=== Given exercise ===
Here are some entries; quote each one exactly.

=== Available records ===
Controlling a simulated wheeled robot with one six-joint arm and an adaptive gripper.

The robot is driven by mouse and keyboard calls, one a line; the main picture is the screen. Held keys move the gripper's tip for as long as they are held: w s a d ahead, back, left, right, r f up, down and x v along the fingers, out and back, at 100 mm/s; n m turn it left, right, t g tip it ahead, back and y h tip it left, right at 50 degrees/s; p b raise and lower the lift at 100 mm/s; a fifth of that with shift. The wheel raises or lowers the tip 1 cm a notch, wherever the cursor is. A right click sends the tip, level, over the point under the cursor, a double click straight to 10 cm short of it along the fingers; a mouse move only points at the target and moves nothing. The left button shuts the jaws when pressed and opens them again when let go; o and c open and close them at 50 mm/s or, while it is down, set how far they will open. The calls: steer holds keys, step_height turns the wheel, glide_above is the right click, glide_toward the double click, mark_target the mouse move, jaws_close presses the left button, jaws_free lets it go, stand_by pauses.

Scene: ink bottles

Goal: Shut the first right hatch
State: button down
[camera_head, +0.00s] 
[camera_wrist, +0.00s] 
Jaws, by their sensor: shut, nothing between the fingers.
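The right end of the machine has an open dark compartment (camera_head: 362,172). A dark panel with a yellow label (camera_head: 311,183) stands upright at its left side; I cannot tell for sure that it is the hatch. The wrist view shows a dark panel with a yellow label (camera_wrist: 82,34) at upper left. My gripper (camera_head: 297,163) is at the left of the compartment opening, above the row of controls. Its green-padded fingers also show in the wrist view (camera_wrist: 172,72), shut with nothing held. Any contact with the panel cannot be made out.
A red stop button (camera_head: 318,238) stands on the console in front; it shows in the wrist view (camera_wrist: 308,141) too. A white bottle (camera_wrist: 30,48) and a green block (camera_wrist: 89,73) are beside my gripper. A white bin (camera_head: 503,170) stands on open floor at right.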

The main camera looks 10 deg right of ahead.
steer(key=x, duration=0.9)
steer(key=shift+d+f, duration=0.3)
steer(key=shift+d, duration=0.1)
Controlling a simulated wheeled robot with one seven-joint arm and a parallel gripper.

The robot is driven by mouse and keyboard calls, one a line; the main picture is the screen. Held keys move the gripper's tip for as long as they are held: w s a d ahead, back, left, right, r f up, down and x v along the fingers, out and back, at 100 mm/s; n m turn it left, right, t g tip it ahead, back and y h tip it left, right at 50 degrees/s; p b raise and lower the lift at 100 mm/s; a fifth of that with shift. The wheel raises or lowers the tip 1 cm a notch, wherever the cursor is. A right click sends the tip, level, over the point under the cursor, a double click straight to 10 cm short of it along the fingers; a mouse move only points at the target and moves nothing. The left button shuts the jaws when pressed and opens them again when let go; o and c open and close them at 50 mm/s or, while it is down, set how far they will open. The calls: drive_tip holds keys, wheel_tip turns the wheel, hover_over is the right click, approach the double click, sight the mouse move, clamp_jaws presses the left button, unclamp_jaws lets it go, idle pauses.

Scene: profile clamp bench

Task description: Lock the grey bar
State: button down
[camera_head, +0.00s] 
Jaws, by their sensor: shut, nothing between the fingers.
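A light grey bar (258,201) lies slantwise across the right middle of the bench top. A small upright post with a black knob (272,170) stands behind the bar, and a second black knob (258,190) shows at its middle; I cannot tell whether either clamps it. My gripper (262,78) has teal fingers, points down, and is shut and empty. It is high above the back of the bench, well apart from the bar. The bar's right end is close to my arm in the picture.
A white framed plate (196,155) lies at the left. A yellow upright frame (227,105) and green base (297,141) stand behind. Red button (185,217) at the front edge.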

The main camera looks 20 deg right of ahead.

=== Written solution ===
Controlling a simulated wheeled robot with one six-joint arm and an adaptive gripper.

The robot is driven by mouse and keyboard calls, one a line; the main picture is the screen. Held keys move the gripper's tip for as long as they are held: w s a d ahead, back, left, right, r f up, down and x v along the fingers, out and back, at 100 mm/s; n m turn it left, right, t g tip it ahead, back and y h tip it left, right at 50 degrees/s; p b raise and lower the lift at 100 mm/s; a fifth of that with shift. The wheel raises or lowers the tip 1 cm a notch, wherever the cursor is. A right click sends the tip, level, over the point under the cursor, a double click straight to 10 cm short of it along the fingers; a mouse move only points at the target and moves nothing. The left button shuts the jaws when pressed and opens them again when let go; o and c open and close them at 50 mm/s or, while it is down, set how far they will open. The calls: steer holds keys, step_height turns the wheel, glide_above is the right click, glide_toward the double click, mark_target the mouse move, jaws_close presses the left button, jaws_free lets it go, stand_by pauses.

Scene: ink bottles

Goal: Shut the first right hatch
State: button down
[camera_head, +0.00s] 
[camera_wrist, +0.00s] 
Jaws, by their sensor: shut, nothing between the fingers.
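The right end of the machine has an open dark compartment (camera_head: 362,172). A dark panel with a yellow label (camera_head: 311,183) stands upright at its left side; I cannot tell for sure that it is the hatch. The wrist view shows a dark panel with a yellow label (camera_wrist: 82,34) at upper left. My gripper (camera_head: 297,163) is at the left of the compartment opening, above the row of controls. Its green-padded fingers also show in the wrist view (camera_wrist: 172,72), shut with nothing held. Any contact with the panel cannot be made out.
A red stop button (camera_head: 318,238) stands on the console in front; it shows in the wrist view (camera_wrist: 308,141) too. A white bottle (camera_wrist: 30,48) and a green block (camera_wrist: 89,73) are beside my gripper. A white bin (camera_head: 503,170) stands on open floor at right.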

The main camera looks 10 deg right of ahead.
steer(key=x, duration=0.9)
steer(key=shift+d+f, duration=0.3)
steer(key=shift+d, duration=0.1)
Controlling a simulated wheeled robot with one seven-joint arm and a parallel gripper.

The robot is driven by mouse and keyboard calls, one a line; the main picture is the screen. Held keys move the gripper's tip for as long as they are held: w s a d ahead, back, left, right, r f up, down and x v along the fingers, out and back, at 100 mm/s; n m turn it left, right, t g tip it ahead, back and y h tip it left, right at 50 degrees/s; p b raise and lower the lift at 100 mm/s; a fifth of that with shift. The wheel raises or lowers the tip 1 cm a notch, wherever the cursor is. A right click sends the tip, level, over the point under the cursor, a double click straight to 10 cm short of it along the fingers; a mouse move only points at the target and moves nothing. The left button shuts the jaws when pressed and opens them again when let go; o and c open and close them at 50 mm/s or, while it is down, set how far they will open. The calls: drive_tip holds keys, wheel_tip turns the wheel, hover_over is the right click, approach the double click, sight the mouse move, clamp_jaws presses the left button, unclamp_jaws lets it go, idle pauses.

Scene: profile clamp bench

Task description: Lock the grey bar
State: button down
[camera_head, +0.00s] 
Jaws, by their sensor: shut, nothing between the fingers.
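A light grey bar (258,201) lies slantwise across the right middle of the bench top. A small upright post with a black knob (272,170) stands behind the bar, and a second black knob (258,190) shows at its middle; I cannot tell whether either clamps it. My gripper (262,78) has teal fingers, points down, and is shut and empty. It is high above the back of the bench, well apart from the bar. The bar's right end is close to my arm in the picture.
A white framed plate (196,155) lies at the left. A yellow upright frame (227,105) and green base (297,141) stand behind. Red button (185,217) at the front edge.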

The main camera looks 20 deg right of ahead.

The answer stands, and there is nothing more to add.